» **Problem to work on**: Write out the data again in full, exactly as it reads.

» **Data**:

— Begin —

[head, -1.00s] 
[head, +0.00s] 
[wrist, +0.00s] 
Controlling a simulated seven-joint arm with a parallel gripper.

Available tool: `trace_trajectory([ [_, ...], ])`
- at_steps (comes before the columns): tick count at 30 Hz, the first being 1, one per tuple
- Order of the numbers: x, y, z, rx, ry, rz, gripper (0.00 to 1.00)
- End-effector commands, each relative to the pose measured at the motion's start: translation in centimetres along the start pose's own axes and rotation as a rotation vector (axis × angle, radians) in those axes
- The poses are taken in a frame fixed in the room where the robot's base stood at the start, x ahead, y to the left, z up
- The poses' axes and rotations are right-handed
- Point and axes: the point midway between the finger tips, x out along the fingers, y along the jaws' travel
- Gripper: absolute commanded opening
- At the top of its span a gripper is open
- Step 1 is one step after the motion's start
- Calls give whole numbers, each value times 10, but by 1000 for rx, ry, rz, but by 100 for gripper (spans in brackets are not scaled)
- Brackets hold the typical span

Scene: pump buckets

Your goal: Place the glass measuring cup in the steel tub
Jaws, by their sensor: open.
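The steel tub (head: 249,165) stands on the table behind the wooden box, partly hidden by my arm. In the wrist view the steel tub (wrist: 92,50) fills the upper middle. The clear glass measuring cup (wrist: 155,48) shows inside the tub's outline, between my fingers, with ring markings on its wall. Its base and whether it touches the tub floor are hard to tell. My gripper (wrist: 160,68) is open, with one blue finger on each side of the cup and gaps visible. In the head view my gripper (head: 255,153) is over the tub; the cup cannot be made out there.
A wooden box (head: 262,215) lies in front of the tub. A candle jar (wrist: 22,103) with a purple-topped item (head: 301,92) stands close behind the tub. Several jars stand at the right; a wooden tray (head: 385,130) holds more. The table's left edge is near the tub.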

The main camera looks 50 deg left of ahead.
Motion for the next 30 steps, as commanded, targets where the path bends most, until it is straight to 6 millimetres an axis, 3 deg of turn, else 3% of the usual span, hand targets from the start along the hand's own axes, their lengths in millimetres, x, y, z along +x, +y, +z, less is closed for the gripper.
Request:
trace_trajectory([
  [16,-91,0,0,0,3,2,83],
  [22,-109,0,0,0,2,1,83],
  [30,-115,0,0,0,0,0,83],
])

— End —

» **Output for this exercise**:
[head, -1.00s] 
[head, +0.00s] 
[wrist, +0.00s] 
Controlling a simulated seven-joint arm with a parallel gripper.

Available tool: `trace_trajectory([ [_, ...], ])`
- at_steps (comes before the columns): tick count at 30 Hz, the first being 1, one per tuple
- Order of the numbers: x, y, z, rx, ry, rz, gripper (0.00 to 1.00)
- End-effector commands, each relative to the pose measured at the motion's start: translation in centimetres along the start pose's own axes and rotation as a rotation vector (axis × angle, radians) in those axes
- The poses are taken in a frame fixed in the room where the robot's base stood at the start, x ahead, y to the left, z up
- The poses' axes and rotations are right-handed
- Point and axes: the point midway between the finger tips, x out along the fingers, y along the jaws' travel
- Gripper: absolute commanded opening
- At the top of its span a gripper is open
- Step 1 is one step after the motion's start
- Calls give whole numbers, each value times 10, but by 1000 for rx, ry, rz, but by 100 for gripper (spans in brackets are not scaled)
- Brackets hold the typical span

Scene: pump buckets

Your goal: Place the glass measuring cup in the steel tub
Jaws, by their sensor: open.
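The steel tub (head: 249,165) stands on the table behind the wooden box, partly hidden by my arm. In the wrist view the steel tub (wrist: 92,50) fills the upper middle. The clear glass measuring cup (wrist: 155,48) shows inside the tub's outline, between my fingers, with ring markings on its wall. Its base and whether it touches the tub floor are hard to tell. My gripper (wrist: 160,68) is open, with one blue finger on each side of the cup and gaps visible. In the head view my gripper (head: 255,153) is over the tub; the cup cannot be made out there.
A wooden box (head: 262,215) lies in front of the tub. A candle jar (wrist: 22,103) with a purple-topped item (head: 301,92) stands close behind the tub. Several jars stand at the right; a wooden tray (head: 385,130) holds more. The table's left edge is near the tub.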

The main camera looks 50 deg left of ahead.
Motion for the next 30 steps, as commanded, targets where the path bends most, until it is straight to 6 millimetres an axis, 3 deg of turn, else 3% of the usual span, hand targets from the start along the hand's own axes, their lengths in millimetres, x, y, z along +x, +y, +z, less is closed for the gripper.
Request:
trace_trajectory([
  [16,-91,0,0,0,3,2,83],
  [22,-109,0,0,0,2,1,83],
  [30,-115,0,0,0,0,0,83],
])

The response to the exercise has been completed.